Anyway, our coach finally left at around 6pm, and we were on-site by 7. Despite my earlier lofty plans to head for Dragons Field, we set-up in Woodsies as usual - it's a good spot, especially when rain is expected as it doesn't get too muddy. Even better, it's right next to gate A where we came in. Having set-up the tents we headed into the markets to look about. Foolishly we thought that the solstice was on Thursday night, not Thursday morning, so we missed all of the celebrations at the stone circle. Bah! Still, we grabbed some food from the excellent Garlic Kitchen (this guy is also a fan), then after a bit of wandering around went up to the cinema tent to watch Serenity. After that it was back down into the markets for a bimble about, then back to the tent for a relatively early one. Little did we know that it was the last time we'd see much on the ground other than mud.

It rained on Thursday, quite a lot. However, when it finished the ground didn't seem too bad. We did some things, but also drank quite a lot so I don't remember much about it. We spent some time in Chai Wallahs drinking their rather excellent chai, doing some wheatgrass shots, and listening to some of the guys from One Taste, including the really, really good Jamie Woon. Not only is he a great singer/guitarist, but he does a very impressive local loop one man band thing. You really have to see it. I can't remember anything else we did, but we were in the Leftfield drinking quite a lot.

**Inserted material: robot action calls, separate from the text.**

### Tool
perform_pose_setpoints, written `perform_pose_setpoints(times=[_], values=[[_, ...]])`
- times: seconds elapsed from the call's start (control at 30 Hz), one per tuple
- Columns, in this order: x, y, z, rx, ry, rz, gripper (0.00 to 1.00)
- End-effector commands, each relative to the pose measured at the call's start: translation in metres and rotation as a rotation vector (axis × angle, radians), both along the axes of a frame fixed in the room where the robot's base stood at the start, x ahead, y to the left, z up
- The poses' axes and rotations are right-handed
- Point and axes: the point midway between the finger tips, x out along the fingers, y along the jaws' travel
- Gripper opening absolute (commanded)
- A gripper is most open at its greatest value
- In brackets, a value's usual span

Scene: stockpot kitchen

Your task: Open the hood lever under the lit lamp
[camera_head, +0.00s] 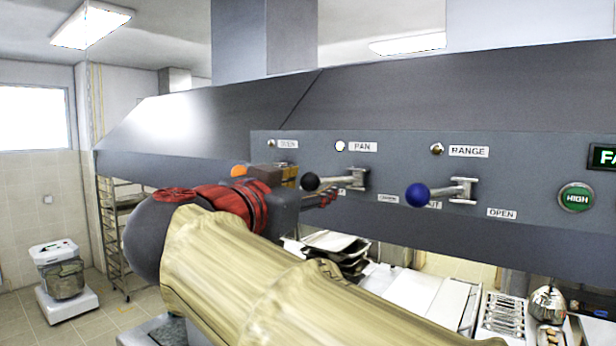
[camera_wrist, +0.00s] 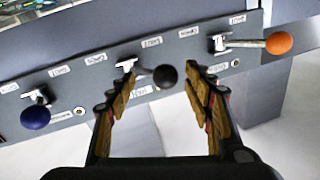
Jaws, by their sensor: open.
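The grey hood panel (camera_head: 400,215) carries three levers in a row. The lamp over the PAN label (camera_head: 340,146) glows pale; the lamps by the left label and RANGE (camera_head: 437,149) look duller. Below PAN is the black-knobbed lever (camera_head: 310,181), its knob pointing left and outward. The blue-knobbed lever (camera_head: 417,195) is to its right, and the orange-knobbed lever (camera_head: 238,171) to its left, partly hidden by my arm. In the wrist view my gripper (camera_wrist: 160,88) is open, with the black knob (camera_wrist: 165,76) showing between its fingertips. Contact cannot be told.
An OPEN label (camera_head: 502,213) is right of the blue lever. Trays and a counter (camera_head: 425,295) lie below the hood. A rack and a mixer (camera_head: 65,275) stand at the left over clear floor.

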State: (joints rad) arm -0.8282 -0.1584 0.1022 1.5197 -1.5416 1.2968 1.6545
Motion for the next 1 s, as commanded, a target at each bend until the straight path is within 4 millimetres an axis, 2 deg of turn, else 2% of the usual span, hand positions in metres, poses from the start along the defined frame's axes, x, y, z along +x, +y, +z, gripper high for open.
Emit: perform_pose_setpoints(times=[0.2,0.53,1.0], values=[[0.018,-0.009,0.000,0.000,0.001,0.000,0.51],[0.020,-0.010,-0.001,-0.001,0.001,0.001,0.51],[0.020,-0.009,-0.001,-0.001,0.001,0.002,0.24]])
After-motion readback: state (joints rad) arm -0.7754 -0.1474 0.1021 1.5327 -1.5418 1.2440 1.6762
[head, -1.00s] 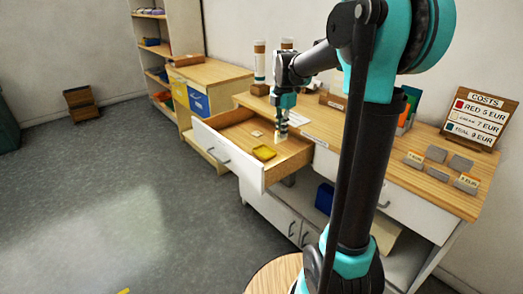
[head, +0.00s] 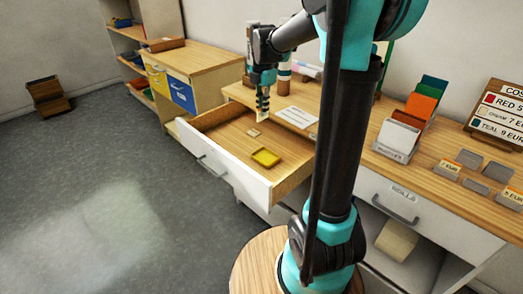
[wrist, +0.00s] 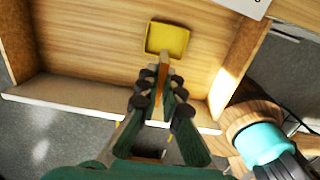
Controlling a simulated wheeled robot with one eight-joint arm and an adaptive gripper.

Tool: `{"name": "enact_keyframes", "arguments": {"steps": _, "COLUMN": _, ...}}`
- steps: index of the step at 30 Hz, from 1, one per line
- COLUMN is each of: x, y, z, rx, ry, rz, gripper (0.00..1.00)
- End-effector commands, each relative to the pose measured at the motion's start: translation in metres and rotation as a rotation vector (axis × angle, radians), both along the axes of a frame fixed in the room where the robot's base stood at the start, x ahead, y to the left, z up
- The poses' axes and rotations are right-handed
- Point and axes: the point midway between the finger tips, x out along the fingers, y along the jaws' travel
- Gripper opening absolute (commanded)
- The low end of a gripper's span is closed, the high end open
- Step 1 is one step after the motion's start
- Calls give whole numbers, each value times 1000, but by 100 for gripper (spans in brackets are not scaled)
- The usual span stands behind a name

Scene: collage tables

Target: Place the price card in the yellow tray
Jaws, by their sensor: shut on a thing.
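My gripper (head: 262,92) is over the open drawer, above its back part. It is shut on a thin upright card, which I take to be the price card (wrist: 162,72); the wrist view shows it nearly edge-on between the fingertips, so its face is hidden there. The yellow tray (head: 266,157) is a small shallow tray lying on the drawer floor, toward the front right. It also shows in the wrist view (wrist: 167,27), just beyond the card's end. The card is apart from the tray in the head view, and the tray looks empty.
The wooden drawer (head: 222,140) stands pulled out from the counter. A small beige piece (head: 253,132) lies on its floor. A white label (head: 297,117) lies on the counter edge behind. A card holder (head: 397,138) and several grey stands are at the right.

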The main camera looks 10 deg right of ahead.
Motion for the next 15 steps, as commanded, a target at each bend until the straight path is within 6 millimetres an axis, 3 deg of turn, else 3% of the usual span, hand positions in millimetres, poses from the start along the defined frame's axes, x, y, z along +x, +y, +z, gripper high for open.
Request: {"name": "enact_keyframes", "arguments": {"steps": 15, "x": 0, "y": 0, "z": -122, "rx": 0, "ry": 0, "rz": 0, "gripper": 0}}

On Friday the ground had got pretty muddy, but it was still just about ok in the morning. The bands had started of course, and we all had timetables in mind. First on my list were Flipron on the Avalon stage. I'd convinced Nicole that they were worth seeing, and I think she was convinced. They're always great and it's just a shame that the set wasn't longer. It was getting muddier all the time though, and after Flipron it was getting to the point where moving between stages had to be carefully considered as it took so flippin' long. More beer seemed to help my balance though. I caught Rory Motion and '4 in a Field' in the cabaret tent, although I only really laughed at a couple of the comedians (Sean Hughes was good, and Ed Byrne was a good compere). We caught Rufus Wainwright and Arcade Fire on the Other stage. I didn't bother with the Arctic Monkeys, but I probably heard most of Bjork as I was stuck in the human traffic jam heading towards the Pyramid stage.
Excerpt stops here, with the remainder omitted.